UNDER SECRETARY BATINO: On the part of Philippine defense and military establishments, I’d just like to say that under the Aquino administration we are very fortunate that we have received substantial support from the legislature and from the top leadership in support for our AFP modernization program. This AFP modernization program prioritizes the procurement of modern defense equipment that would cater to our security threats, for territorial defense, maritime security, including of course HADR or disaster relief. Another track that we are aggressively pursuing is the enhancement of our alliances, our partnerships, and have been, we are very thankful for the U.S. government in its continued support for our AFP modernization program and other activities that promote our capabilities in addressing various security threats including of course maritime security and territorial defense.
ASSISTANT SECRETARY RUSSEL: The United States government has been consistent and firm in calling on China to act in keeping with its commitments, act in keeping with international law, and act in keeping with the spirit of constructive engagement particularly with ASEAN and the Asia-Pacific region. The behavior of China and the need to clarify its maritime and territorial claims in a manner that is consistent with international law including the UN Convention on the Law of the Sea is a component of our ongoing diplomatic dialogue with Beijing. We have a huge interest in a stable, healthy, constructive bilateral relationship with China. We have an interest in good relations between China and China’s neighbors in the region including the Philippines. But behavior that raises tensions, behavior that raises questions about China’s intention, and behavior that would appear to be inconsistent with the principles that I enumerated work counter to those goals. This is not an issue exclusively for the Philippines. This is not an issue exclusively for the Philippines and the United States. All ten ASEAN countries are seized with the importance of finding a rules-based and peaceful resolution both to the sovereignty questions but more importantly and more immediately to the behavior problems that threatened the stability and congeniality of the region.

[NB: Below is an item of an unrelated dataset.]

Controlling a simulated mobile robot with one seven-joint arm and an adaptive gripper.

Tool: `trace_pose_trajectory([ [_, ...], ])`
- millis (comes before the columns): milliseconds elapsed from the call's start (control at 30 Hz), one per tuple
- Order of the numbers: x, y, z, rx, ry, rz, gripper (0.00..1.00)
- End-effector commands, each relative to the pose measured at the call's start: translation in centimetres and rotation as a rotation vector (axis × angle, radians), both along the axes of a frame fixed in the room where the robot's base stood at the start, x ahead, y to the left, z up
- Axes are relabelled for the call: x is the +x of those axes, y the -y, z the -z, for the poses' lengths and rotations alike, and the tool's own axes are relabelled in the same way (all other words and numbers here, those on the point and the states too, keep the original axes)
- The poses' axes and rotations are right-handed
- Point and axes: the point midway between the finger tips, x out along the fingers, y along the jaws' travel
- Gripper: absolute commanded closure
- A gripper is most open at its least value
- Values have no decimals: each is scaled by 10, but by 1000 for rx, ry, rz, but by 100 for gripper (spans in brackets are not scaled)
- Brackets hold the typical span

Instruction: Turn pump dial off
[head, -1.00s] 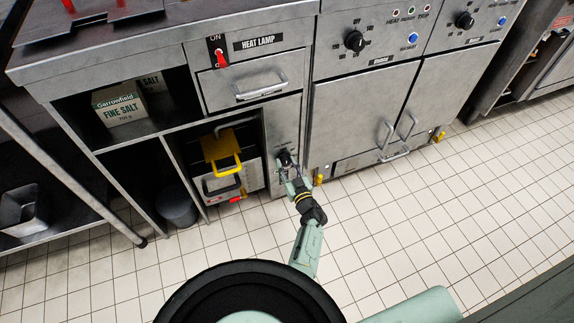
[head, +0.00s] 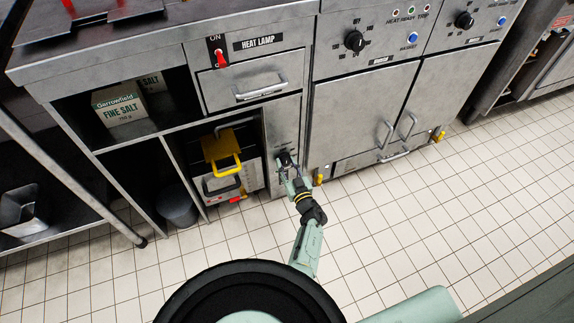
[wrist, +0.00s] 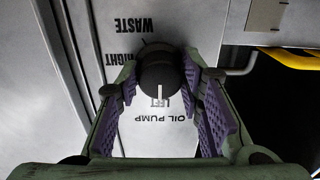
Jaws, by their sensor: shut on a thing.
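The pump dial is a round black knob (wrist: 160,72) on a grey panel marked OIL PUMP, seen upside down in the wrist view. Its white pointer line points down in that picture, at the word LEFT. WASTE and part of RIGHT also show around it. My gripper (wrist: 164,100) has its purple-padded fingers on both sides of the knob and is shut on it. In the head view the dial (head: 284,158) is small on the narrow panel beside the fryer bay, with my gripper (head: 291,176) against it, partly covering it.
A yellow handle (head: 226,165) and a red-tipped lever (head: 238,199) are in the open bay just left of the dial. The heat lamp switch (head: 220,58) and a drawer are above. Cabinet doors (head: 362,115) stand to the right. The tiled floor in front is clear.

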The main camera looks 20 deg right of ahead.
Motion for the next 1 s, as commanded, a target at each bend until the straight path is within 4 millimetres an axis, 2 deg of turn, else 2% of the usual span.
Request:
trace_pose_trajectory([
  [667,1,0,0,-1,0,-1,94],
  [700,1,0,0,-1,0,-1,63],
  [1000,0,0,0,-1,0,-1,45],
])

ASSISTANT SECRETARY SHEAR: As my colleague, Undersecretary Batino indicated, we strongly support Philippines’ efforts to modernize its military. The U.S. has provided over 300 million dollars in military-related assistance since 2001. We will provide 40 million dollars in foreign military financing in American fiscal year 2015 and we want to do everything we can to help the Philippine side make the best use of the assistance we provide. Furthermore, we coordinate very closely between our defense ministries between the Armed Forces of the Philippines and our Pacific Command and we look forward to strengthening and broadening that coordination in order to better promote freedom of navigation in the South China Sea.
MODERATOR: I’m afraid that’s all the time we have. So we’d like to thank Undersecretaries Batino and Garcia and Assistant Secretaries Russel and Shear. And to our friends from the media, thank you for coming and… (press audience requests for one more question to ask). Are you OK with one more question? OK… Mr. Tomohiro Diguchi, Kyodo News.

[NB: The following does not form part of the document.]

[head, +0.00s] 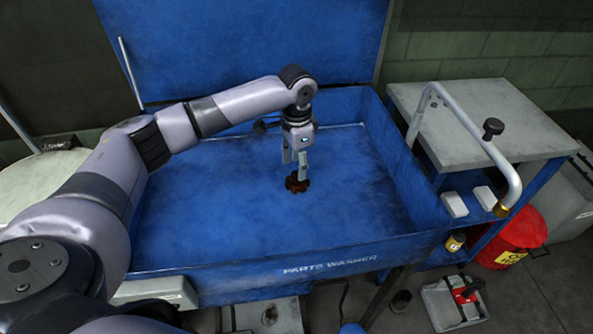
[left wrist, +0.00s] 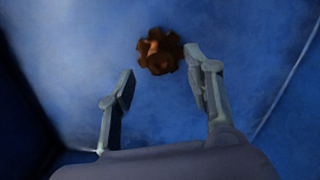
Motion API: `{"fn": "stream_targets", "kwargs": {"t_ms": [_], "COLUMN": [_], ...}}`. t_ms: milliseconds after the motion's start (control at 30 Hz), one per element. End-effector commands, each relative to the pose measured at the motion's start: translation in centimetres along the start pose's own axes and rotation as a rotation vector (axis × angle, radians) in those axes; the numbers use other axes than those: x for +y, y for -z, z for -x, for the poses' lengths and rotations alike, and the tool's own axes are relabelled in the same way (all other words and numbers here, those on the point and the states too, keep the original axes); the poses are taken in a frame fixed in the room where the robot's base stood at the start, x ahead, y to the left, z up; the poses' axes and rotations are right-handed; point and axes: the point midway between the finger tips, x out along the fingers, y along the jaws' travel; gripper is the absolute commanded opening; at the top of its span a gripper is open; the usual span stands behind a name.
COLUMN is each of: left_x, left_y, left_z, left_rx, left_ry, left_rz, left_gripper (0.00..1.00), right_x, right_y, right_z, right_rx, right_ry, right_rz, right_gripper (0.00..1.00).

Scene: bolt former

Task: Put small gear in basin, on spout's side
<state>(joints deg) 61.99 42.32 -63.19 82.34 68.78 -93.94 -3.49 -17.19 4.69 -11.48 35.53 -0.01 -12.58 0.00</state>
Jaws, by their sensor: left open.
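The small gear (head: 292,184) is dark reddish brown and lies on the floor of the blue basin (head: 220,215), right of the middle. In the left wrist view the gear (left wrist: 160,51) lies just beyond the fingertips, nearer the right finger. My left gripper (head: 296,170) points down over the basin, open and empty, with its fingers close to the gear. Its open fingers also show in the left wrist view (left wrist: 160,65). The spout (head: 482,140) is a bent pale pipe with a brass tip, outside the basin to the right. My right gripper is not in view.
A grey-topped cabinet (head: 480,115) stands right of the basin, with two white blocks (head: 455,204) near the spout. A red bin (head: 512,235) and a tray (head: 450,303) are on the floor at right. The basin floor around the gear is clear.

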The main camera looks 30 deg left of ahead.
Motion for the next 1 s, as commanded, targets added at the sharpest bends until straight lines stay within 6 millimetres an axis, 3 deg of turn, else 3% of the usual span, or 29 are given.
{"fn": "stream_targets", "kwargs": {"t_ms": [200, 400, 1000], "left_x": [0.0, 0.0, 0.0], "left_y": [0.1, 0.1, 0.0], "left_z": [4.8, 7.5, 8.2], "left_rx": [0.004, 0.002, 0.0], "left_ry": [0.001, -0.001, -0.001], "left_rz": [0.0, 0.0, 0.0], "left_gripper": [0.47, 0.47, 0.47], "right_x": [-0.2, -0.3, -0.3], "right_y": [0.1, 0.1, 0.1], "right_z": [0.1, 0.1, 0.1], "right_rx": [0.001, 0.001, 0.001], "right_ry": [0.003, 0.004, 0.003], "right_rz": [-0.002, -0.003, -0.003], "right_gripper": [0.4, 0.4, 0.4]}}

QUESTION: Hi I’m Tomohiro Diguchi with Kyodo News. Different subject so please bear with us. How is the cooperation between two countries will go in tackling with the Islamist extremists in the region like BIFF, Abu Sayyaf Group? This is question to both parties. And the following question is to the U.S. side, the Islamic State yesterday just asked or threatened to kill two Japanese hostages that were being held by them if ransom is not paid. So what is the U.S. position on this? Are you ready to cooperate with Japan and assist Japan in the sense of military assistance, intelligence assistance, and so on? Thank you.
ASSISTANT SECRETARY SHEAR: I’d like to take the first part of your question on countering such groups as Abu Sayyaf Group. The Philippines has done an exceptionally good job at creating stability and peace in the Southern Philippines by combatting such groups as the Abu Sayyaf Group. We have assisted their effort through temporary rotational forces in the Southern Philippines and we look forward as that situation evolves to strengthening our cooperation with the Armed Forces of the Philippines in ensuring that peace and stability remains in that area. And I’ll let Danny answer that second part of the question.

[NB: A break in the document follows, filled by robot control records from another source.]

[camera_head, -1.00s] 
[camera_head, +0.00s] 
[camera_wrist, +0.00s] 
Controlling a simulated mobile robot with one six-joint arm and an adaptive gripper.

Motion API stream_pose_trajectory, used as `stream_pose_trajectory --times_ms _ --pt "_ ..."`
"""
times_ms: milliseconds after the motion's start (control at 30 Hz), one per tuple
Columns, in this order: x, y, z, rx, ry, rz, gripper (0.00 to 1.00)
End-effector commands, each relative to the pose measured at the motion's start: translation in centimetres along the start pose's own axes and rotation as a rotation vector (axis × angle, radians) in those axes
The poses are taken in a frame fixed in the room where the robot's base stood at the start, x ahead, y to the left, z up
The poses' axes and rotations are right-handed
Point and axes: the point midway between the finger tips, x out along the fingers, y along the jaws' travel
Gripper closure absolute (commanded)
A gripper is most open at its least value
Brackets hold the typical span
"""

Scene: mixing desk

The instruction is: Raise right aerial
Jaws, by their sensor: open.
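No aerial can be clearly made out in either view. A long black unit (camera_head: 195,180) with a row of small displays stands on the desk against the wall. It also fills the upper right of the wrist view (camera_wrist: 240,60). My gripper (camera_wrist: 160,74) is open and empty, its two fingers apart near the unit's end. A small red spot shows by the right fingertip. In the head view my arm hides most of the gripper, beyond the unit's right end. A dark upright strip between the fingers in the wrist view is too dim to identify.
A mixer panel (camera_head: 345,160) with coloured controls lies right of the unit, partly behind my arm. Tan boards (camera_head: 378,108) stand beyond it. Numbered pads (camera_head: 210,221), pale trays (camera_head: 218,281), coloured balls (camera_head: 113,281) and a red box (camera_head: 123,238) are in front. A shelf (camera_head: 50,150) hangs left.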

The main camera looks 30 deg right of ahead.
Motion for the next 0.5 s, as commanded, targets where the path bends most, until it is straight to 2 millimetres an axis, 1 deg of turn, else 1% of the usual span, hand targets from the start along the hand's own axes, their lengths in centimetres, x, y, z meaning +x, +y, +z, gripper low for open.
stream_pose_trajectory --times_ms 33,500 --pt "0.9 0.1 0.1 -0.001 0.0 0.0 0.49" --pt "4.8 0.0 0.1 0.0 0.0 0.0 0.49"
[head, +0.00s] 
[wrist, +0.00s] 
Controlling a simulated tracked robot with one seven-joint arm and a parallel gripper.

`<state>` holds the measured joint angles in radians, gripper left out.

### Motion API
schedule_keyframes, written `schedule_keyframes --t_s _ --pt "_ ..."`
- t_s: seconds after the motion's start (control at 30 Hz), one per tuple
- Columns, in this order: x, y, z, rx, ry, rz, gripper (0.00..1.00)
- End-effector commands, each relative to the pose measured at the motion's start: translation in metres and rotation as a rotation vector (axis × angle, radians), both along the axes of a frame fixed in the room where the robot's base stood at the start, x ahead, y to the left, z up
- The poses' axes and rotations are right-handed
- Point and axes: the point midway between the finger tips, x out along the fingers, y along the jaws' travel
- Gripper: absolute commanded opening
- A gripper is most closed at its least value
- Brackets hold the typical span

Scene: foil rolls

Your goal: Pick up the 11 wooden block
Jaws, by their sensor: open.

UNDER SECRETARY BATINO: In addition to the remarks made by Assistant Secretary Shear, there is continued cooperation and coordination between the Armed Forces of the Philippines and U.S. PaCom in terms of information-sharing to address potential terrorist activities. We also have benefitted from countless training activities on counterterrorism from the U.S. and we very much appreciated this countless, these many training activities that we have received. There exist regular consultations between the Armed Forces of the Philippines and the U.S. Pacific Command in various fields and this would include counterterrorism.
ASSISTANT SECRETARY RUSSEL: I would add on the first part, in our conversations with the BSD and in our broader discussions bilaterally we confer closely on the issue of terrorism beyond the borders of the Philippines, including the issue of violent extremism, and issue of foreign terrorist fighters which is a global concern. With respect to the atrocious threat by, ISIL to murder two Japanese citizens, the United States has made crystal clear that we condemn and deplore that threat. We call on ISIL to ensure the safety and to release these civilians and at every level including a few hours ago in a conversation when Secretary Kerry phoned the Japanese Foreign Minister, we have reaffirmed our strong support and our full cooperation with the government of Japan. When a nation stands for justice and liberty and freedom, it does not stand alone.
UNDER SECRETARY GARCIA: Thank you. I’ll just add that the Philippines has condemned the acts of ISIS, ISIL as being brutal atrocities and that is our basic position. We have joined the international community and the United Nations to work together against foreign terrorist fighters and we have dialogues with many countries on how to counter this threat, this kind of extremism not just the United States. Thank you.
MODERATOR: OK, and that concludes our press conference.